▶ _Task goal_:
From the records below, transcribe only the lines running from the one with "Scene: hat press" through the one with "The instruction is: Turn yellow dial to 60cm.". Keep both of those end lines.

▶ _Data for the task_:
+--

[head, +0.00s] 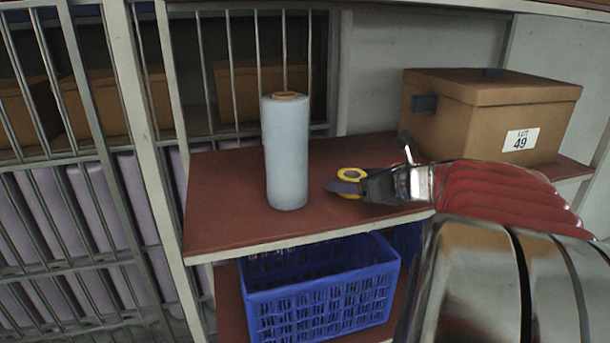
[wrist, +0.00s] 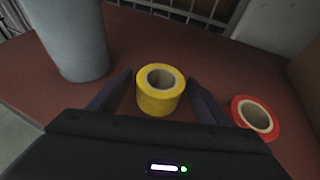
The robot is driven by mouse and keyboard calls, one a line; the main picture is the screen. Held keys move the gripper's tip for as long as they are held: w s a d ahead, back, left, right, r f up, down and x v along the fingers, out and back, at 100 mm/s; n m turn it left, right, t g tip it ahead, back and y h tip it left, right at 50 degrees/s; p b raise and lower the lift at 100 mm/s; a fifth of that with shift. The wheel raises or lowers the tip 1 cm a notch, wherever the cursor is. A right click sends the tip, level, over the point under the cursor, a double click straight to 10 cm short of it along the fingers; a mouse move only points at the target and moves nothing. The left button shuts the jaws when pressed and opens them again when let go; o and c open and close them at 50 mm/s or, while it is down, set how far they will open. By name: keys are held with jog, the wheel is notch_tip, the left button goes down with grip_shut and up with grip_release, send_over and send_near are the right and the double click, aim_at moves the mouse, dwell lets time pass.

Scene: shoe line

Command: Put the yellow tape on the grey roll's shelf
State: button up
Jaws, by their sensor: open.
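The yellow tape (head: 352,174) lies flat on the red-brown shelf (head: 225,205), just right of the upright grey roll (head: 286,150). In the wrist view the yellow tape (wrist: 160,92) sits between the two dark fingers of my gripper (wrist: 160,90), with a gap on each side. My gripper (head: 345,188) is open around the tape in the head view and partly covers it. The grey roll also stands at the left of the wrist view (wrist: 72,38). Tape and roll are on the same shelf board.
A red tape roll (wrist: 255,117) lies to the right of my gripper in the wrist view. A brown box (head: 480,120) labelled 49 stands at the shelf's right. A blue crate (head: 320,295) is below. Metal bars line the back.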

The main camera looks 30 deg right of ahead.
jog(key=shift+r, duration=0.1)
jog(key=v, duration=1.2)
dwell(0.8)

+--

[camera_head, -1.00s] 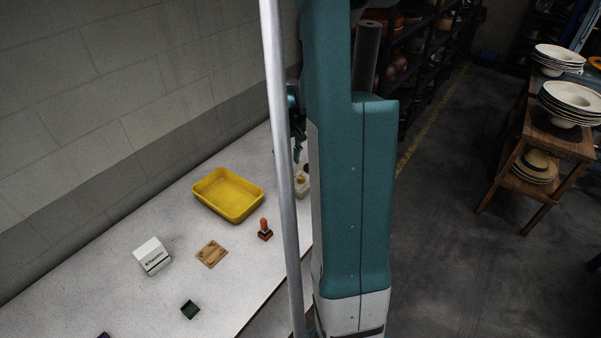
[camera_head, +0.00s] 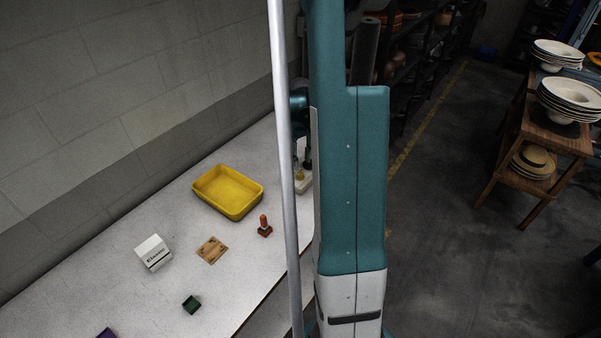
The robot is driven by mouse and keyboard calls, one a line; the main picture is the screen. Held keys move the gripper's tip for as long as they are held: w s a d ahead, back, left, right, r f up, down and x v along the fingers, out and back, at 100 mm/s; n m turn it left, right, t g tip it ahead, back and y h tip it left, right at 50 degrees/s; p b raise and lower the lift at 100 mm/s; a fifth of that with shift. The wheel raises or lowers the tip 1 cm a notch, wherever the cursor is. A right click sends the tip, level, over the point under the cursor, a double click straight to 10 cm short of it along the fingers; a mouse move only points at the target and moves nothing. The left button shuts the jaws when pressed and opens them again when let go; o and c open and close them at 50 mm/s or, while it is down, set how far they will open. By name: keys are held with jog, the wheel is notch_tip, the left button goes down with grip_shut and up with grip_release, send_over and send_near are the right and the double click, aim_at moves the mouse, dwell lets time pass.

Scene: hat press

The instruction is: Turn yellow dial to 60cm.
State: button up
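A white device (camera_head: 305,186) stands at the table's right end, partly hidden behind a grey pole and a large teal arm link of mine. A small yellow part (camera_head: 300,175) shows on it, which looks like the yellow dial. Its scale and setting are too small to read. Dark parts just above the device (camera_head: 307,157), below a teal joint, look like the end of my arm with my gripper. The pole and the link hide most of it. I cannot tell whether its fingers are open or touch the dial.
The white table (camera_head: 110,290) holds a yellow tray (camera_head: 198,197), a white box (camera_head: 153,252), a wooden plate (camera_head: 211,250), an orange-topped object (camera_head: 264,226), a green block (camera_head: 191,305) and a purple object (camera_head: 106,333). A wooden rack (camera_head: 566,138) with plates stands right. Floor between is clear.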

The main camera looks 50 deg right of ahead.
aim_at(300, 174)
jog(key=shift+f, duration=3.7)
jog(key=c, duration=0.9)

+--

▶ _Written solution_:
Scene: hat press

The instruction is: Turn yellow dial to 60cm.

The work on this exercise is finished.